Whispering Gallery Modes for Semilinear Dirichlet Eigenvalue Problems

TL;DR

This paper demonstrates the existence of high-eigenvalue solutions to semilinear Dirichlet problems that concentrate near the boundary, extending whispering gallery modes from linear to nonlinear PDEs with applications to Allen-Cahn equations.

Contribution

It establishes boundary-localized solutions for semilinear eigenvalue problems, generalizing classical whispering gallery modes to nonlinear settings with superquadratic growth.

Findings

Solutions concentrate near the boundary as eigenvalues grow.

Energy ratios tend to zero away from the boundary.

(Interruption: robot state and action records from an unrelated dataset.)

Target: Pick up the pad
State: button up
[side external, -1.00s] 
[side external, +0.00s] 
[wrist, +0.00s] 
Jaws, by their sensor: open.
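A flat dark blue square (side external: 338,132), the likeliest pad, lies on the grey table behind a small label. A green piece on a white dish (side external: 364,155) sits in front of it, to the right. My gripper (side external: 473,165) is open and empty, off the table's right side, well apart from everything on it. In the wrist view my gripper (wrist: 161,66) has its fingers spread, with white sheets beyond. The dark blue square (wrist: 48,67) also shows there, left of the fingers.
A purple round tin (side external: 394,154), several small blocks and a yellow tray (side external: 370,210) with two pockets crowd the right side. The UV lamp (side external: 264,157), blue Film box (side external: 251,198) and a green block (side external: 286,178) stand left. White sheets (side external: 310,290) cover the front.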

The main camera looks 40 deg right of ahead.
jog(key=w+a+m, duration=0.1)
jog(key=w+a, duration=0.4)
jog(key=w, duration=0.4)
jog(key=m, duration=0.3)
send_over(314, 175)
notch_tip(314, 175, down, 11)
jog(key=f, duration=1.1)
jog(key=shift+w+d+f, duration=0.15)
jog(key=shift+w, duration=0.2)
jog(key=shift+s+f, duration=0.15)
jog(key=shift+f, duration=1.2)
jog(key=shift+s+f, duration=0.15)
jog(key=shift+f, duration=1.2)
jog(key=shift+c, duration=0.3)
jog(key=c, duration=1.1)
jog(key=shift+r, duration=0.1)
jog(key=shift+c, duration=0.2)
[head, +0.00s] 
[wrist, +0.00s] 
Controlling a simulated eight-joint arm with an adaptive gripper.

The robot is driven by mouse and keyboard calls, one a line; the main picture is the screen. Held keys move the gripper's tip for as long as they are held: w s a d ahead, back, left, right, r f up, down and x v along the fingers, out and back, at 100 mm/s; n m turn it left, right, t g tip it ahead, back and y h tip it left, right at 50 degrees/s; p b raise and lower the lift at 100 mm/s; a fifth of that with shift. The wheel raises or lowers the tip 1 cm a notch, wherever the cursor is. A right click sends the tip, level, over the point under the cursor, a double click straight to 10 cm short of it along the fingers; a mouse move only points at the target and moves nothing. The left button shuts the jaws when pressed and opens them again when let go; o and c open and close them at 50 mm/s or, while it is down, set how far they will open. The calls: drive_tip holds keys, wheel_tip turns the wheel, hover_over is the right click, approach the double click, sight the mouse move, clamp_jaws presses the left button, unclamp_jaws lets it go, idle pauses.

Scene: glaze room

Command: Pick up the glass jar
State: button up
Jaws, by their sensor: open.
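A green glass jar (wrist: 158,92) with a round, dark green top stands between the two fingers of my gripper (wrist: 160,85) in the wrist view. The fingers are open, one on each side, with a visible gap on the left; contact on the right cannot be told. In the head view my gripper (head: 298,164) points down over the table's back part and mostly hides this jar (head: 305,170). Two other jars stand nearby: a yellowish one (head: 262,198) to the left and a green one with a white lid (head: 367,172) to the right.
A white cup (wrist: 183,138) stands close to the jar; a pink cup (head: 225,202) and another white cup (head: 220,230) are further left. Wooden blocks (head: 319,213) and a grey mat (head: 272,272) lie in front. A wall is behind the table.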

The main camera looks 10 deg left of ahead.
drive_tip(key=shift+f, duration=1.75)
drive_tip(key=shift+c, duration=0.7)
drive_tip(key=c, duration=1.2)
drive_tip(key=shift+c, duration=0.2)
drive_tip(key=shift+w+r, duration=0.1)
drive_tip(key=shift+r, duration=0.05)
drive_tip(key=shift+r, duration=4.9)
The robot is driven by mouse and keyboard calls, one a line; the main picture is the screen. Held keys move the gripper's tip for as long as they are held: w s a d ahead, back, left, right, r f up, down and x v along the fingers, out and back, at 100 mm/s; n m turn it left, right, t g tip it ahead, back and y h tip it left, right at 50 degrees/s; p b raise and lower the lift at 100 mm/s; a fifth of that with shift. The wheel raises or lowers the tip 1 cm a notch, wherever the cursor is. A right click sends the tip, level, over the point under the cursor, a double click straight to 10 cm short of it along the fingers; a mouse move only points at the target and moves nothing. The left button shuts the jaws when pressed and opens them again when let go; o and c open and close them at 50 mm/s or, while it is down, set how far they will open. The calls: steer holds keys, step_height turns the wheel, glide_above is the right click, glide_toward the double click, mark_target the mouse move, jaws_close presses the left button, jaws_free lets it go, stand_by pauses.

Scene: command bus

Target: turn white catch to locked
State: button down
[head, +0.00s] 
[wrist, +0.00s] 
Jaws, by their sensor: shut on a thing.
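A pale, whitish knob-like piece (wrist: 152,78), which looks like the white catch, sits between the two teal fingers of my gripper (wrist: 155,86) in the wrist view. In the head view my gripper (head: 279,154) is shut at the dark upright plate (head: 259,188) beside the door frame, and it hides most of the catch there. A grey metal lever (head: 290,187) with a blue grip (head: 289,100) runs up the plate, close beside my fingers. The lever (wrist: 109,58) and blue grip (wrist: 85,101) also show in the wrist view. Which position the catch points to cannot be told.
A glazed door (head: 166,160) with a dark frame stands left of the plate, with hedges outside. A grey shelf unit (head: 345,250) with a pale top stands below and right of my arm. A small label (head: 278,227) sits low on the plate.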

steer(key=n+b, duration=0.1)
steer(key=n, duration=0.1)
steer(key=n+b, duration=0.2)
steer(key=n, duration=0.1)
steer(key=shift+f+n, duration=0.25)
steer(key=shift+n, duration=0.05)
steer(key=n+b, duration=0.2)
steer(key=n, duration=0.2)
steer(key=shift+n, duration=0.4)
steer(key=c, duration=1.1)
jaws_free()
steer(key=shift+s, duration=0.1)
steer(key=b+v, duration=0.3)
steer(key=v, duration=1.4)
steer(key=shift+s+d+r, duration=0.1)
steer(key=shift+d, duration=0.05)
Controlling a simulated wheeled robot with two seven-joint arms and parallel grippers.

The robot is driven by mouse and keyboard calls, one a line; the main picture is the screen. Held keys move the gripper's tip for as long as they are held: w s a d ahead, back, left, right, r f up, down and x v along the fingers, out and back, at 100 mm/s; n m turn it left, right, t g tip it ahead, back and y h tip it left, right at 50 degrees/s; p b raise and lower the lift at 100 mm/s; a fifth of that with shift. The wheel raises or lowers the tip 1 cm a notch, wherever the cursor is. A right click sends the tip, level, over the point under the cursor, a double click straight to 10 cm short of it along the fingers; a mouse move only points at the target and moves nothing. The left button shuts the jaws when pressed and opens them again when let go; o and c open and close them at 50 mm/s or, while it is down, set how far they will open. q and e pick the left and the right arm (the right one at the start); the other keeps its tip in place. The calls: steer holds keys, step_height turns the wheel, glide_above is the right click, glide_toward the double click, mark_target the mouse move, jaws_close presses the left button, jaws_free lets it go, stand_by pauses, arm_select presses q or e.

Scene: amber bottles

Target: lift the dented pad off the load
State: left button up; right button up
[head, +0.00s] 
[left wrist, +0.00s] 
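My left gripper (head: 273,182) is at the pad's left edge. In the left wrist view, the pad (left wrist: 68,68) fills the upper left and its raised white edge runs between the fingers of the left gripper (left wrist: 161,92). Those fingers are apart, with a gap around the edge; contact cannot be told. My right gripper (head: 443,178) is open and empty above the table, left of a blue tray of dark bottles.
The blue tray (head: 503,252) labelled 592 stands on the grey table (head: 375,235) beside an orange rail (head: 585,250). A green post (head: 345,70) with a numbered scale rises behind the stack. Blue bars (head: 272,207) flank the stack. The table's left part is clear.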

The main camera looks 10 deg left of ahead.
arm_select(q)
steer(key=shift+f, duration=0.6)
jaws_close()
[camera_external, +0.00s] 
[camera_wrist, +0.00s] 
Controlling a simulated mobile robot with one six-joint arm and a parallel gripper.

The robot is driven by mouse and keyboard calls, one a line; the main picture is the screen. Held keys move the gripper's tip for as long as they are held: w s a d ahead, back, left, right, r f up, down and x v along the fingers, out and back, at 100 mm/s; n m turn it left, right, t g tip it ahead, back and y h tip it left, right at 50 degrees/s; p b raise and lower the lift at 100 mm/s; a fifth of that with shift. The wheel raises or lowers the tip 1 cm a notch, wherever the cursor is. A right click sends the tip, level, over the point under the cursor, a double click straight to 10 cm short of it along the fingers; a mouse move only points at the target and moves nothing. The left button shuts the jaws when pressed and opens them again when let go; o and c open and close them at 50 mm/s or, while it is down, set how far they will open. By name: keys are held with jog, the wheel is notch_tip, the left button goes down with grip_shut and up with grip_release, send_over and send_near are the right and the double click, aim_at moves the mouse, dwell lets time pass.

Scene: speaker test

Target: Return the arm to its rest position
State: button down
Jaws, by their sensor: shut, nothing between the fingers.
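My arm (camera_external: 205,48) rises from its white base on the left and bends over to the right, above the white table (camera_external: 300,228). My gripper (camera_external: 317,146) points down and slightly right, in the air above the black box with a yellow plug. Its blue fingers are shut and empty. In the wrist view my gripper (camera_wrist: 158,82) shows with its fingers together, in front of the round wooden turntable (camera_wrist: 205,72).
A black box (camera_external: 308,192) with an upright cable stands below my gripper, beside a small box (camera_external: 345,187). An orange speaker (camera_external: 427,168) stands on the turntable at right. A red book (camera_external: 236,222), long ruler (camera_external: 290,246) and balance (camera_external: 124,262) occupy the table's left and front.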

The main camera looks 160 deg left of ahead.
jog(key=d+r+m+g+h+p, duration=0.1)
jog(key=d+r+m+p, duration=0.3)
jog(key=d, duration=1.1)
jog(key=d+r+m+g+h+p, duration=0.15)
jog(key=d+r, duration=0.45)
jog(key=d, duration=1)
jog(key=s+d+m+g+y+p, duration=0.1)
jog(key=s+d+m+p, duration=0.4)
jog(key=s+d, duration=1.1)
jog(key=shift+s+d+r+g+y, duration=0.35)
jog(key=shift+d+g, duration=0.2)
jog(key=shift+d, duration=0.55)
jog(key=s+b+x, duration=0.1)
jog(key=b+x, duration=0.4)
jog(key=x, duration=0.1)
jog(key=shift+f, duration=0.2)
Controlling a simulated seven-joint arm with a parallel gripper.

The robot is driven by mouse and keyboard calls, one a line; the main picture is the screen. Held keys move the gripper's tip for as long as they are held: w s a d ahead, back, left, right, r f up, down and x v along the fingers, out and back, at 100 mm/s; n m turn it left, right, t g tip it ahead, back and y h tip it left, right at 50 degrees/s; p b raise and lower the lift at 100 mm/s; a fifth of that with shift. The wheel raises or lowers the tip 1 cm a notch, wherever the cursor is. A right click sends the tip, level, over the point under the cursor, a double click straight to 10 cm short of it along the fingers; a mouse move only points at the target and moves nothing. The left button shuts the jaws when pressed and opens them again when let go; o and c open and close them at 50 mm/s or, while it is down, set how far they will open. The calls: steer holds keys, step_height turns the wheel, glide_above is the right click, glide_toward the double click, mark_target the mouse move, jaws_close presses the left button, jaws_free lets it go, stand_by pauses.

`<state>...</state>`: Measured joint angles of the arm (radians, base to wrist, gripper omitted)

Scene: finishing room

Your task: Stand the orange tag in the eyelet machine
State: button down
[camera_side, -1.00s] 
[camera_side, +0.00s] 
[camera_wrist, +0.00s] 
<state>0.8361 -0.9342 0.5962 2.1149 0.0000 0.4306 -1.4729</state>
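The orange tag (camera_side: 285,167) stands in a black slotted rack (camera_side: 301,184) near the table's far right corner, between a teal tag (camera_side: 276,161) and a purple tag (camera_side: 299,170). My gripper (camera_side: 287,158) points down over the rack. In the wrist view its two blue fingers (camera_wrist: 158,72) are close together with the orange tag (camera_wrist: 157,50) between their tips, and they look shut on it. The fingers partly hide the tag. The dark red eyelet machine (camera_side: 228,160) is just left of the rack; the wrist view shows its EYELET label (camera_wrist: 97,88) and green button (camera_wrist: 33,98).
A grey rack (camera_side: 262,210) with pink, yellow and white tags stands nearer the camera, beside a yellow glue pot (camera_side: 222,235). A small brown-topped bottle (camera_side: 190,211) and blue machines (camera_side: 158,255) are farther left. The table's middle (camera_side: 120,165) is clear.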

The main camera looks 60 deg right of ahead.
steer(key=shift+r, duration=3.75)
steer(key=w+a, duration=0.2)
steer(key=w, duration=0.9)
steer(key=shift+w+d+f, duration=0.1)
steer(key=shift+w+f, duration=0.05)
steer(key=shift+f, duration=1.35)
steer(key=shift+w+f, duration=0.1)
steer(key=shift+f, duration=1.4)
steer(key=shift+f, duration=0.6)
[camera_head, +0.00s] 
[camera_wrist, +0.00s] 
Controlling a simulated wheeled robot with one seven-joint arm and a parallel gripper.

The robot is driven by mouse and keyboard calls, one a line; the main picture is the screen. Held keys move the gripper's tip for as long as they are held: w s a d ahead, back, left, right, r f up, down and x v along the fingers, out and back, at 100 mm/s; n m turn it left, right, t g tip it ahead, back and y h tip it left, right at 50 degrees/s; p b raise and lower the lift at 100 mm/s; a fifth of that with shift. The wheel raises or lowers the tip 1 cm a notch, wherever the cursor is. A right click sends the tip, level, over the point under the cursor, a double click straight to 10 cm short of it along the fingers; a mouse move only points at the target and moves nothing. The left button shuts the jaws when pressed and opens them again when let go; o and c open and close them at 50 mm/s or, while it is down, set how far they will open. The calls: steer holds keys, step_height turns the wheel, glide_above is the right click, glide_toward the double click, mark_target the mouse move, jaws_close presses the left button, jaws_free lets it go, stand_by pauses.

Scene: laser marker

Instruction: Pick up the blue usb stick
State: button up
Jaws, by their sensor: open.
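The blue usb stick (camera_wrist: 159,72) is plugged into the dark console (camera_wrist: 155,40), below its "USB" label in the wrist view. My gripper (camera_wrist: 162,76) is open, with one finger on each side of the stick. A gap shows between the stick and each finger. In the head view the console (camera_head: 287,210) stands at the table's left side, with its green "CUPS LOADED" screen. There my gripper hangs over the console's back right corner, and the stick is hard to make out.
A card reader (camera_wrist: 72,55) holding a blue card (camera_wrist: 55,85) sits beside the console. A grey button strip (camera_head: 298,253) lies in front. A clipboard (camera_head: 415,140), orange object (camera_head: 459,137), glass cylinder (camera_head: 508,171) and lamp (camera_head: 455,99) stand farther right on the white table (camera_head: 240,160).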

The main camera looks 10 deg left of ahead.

Applicable to nonlinear equations like Allen-Cahn with boundary localization.

Abstract

We study the boundary localization phenomenon, known as whispering gallery modes, for weak solutions to semilinear Dirichlet eigenvalue problems in the unit ball $B_1 \subseteq \mathbb{R}^d$ ($d \geq 2$) of the form \[ \begin{cases} -\Delta u + f(u) = \lambda u & \text{in } B_1,\\ u = 0 & \text{on } \partial B_1. \end{cases} \] Here, $f = F'$ where $F$ is a nonnegative $C^2$-function with superquadratic polynomial growth. We prove the existence of a sequence of solutions $(u_n, \lambda_n)$ with $\lambda_n \to +\infty$ such that, for any $\tau \in (0,1)$, \[ \lim_{n \to \infty} \frac{E_\tau(u_n)}{E_1(u_n)} = 0, \] where $E_\rho(u) = \int_{B_\rho} \bigl( \frac{1}{2} |\nabla u|^2 + F(u) \bigr) \, dx$ is the energy over the ball of radius $\rho$. This establishes that the energy of these high-eigenvalue solutions concentrates near the boundary, extending the classical whispering gallery mode phenomenon from linear Laplacian eigenfunctions to the semilinear setting. As a direct application, the case $F(u) = u^4 /4$ yields, after suitable scaling, a sequence of high-eigenvalue boundary-concentrating solutions, providing a nonlinear analogue of whispering gallery modes for the Allen-Cahn equations. The approach combines spectral properties of the linear Laplacian with local nonlinear bifurcation and is expected to adapt to related interior localization phenomena, such as bouncing ball modes, in other geometries where linear eigenfunctions exhibit analogous localization behaviors (e.g., filled ellipses or elliptical annuli).